El término, sabemos, cobró nueva vida gracias a Andrés Manuel López Obrador, que –sin ironías– es el único político mexicano capaz de hacer aportaciones al habla de la calle en muchos años, y tiene un sinfín de aplicaciones. Fifí es el periódico Reforma cuando estalla la nota del famoso Fideicomiso de Morena, que no es de Morena, pero lo maquinaron puros morenistas con aquel omakase de retiros en efectivo, sí. Pero hay, claro, columnistas fifí, esos que han criticado al próximo presidente, de Aguilar Camín, Krauze o Castañeda a Roger Bartra, de Gil Gamés a Rubén Cortés, como hay radio fifí y desde luego caricaturistas fifí, destacadamente Calderón y Alarcón, al que me da la impresión de que no invitaron a comer tacos sus colegas de La Jornada el otro día, y hasta standoperos fifí, esos que se atreven a burlarse de una candidata a Semarnat, por el hecho nimio de que cree en duendecillos. ¿Qué significa, pues, ser fifí? Significa practicar la crítica para defender un status quo que te beneficia, del que vives. Significa apostarle a la estabilidad, a lo establecido: al establishment, y dirigir los misiles contra los promotores del cambio.
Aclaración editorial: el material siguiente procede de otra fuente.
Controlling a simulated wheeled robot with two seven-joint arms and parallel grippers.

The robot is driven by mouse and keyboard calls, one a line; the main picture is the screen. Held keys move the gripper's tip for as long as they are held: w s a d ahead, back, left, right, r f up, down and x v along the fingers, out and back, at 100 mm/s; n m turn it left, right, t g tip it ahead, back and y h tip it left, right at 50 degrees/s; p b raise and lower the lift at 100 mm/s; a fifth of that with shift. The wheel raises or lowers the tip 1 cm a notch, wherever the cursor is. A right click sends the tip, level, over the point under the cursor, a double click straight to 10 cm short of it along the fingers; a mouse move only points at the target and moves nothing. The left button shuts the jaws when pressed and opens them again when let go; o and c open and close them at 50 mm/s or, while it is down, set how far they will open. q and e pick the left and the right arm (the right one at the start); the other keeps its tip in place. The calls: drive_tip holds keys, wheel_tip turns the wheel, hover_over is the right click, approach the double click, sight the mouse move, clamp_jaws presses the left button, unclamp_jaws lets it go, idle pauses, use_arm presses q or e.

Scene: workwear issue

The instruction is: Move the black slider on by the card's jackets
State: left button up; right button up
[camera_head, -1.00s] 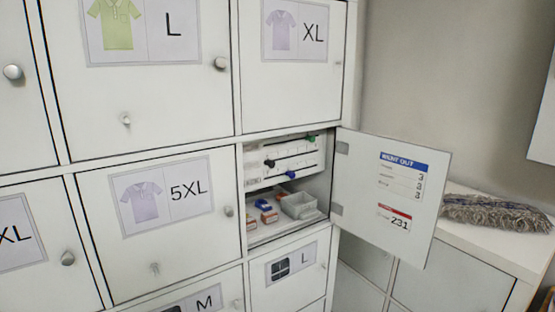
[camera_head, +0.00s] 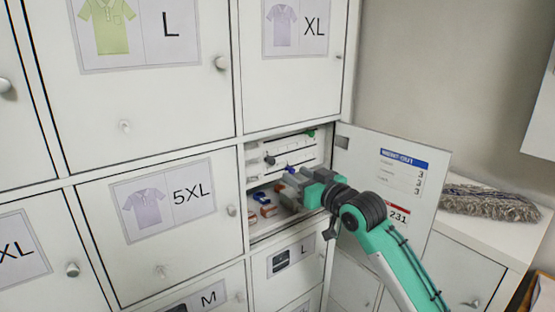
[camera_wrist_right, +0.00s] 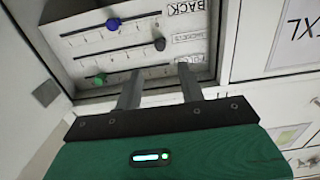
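The white slider board (camera_head: 283,152) stands inside the open locker. The black slider (camera_head: 270,160) is near the left end of its track. The green slider (camera_head: 311,134) is at its track's right end, and the blue slider (camera_head: 290,168) is on the lowest track. In the right wrist view the board is upside down, with the black slider (camera_wrist_right: 160,44) beyond my fingertips and not touched. My right gripper (camera_wrist_right: 157,78) is open and empty in front of the board. The card (camera_head: 403,178) on the door shows several figures; its row names are too small to read. My left gripper is not in view.
A grey mop head (camera_head: 490,202) lies on a white cabinet at the right. Closed lockers surround the opening.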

Significa, pues, ser un conservador.

Bien, se asoma ya una nueva generación de fifís. El nouveau fifí apuesta a eludir la crítica contra el nouveau régime porque éste necesita calma, suelo firme, para llevar a cabo las profundas transformaciones que este país requiere sin dilación, con urgencia. Apuesta a un columnismo no quintacolumnista que entienda de una buena vez que el pueblo ha hablado, y que el pueblo es incuestionable: el columnismo de “No entendieron, chínguense y desaparezcan”. Apuesta a una caricatura que claro que seguirá siendo crítica de los estamentos políticos en el poder, faltaba más, pero igual todavía no porque viene una andanada muy fuerte de la mafia en el poder; vean el Fideicomiso que no es de Morena, el del omakase: un complot. Es la era del fifí aluxe, del fifí refinería, del fifí.